Recovery from falling takes more effort than kiting. The rider needs to either up haul the sail standing on the board (non planing conditions) or water start (planing conditions), which both take some balance. Up hauling large sails can be a bit of work. Falling into the water is part of the overall experience (experts can go days without a fall).

Equipment Safety In case of material failure or accidents, normal kitesurfing equipment offers limited rescue possibilities. Kitesurfers can perform a self rescue and use their kite to sail back to shore. The last option for the rider is to abandon the kite and kiteboard and swim to shore. Any sail board will allow the rider to keep the body sufficiently out of the water to postpone or avoid hypothermia. Smaller boards may require that the mast be detached, to avoid sinking. Thus, as a rule, a rider should never abandon the board. Windsurfing equipment is inherently safe in high winds against tea bagging or collisions due to loss of control: In case of too strong wind, the rider can depower the sail instantly by letting go with the back hand or letting the sail drop on water. Doing so (or falling) means that the board stops almost immediately as the sail will act as a floating anchor in water (except for the cases when it doesn't and sails on w/o sailor...).

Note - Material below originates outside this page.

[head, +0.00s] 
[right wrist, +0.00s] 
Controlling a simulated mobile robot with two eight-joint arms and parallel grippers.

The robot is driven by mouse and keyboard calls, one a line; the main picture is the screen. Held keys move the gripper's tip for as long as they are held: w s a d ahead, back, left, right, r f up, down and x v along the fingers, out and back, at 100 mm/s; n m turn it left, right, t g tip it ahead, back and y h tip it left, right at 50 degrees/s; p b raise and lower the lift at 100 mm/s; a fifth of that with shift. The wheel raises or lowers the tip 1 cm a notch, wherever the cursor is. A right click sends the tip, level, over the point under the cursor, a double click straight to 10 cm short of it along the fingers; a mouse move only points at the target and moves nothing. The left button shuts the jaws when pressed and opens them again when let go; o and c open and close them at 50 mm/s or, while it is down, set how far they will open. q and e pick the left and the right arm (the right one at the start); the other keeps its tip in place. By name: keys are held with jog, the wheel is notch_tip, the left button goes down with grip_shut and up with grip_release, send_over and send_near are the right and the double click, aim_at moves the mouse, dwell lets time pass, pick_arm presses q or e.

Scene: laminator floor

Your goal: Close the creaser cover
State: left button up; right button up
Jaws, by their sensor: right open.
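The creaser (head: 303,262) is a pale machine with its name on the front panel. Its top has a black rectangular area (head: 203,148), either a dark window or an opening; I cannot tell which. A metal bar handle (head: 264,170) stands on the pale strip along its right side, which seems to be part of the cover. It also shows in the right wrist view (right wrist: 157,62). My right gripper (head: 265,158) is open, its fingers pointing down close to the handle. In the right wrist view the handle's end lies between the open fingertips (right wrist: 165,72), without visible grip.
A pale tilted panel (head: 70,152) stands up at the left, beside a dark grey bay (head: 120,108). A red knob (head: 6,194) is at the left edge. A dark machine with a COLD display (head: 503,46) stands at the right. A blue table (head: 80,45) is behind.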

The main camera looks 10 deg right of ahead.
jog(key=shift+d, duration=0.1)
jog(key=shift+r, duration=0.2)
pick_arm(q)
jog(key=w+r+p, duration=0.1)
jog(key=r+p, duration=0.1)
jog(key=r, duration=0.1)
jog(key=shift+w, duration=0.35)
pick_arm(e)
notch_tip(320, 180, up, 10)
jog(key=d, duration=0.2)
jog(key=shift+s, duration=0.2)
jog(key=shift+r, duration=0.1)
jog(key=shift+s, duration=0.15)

Equipment Transport A kite and kiteboard will fit in most vehicles. An average rider may need two to three kites and one board to ride in a wide range of wind strength. The sail board and sail mast (even telescopic) do not fit in most vehicles, and need to be transported on a roof rack or trailer. If they do, they will often exclude passengers from the vehicle (this applies to European vehicles only...). Several different sails and boards (and often masts and booms) are necessary to cover the full range of rideable conditions.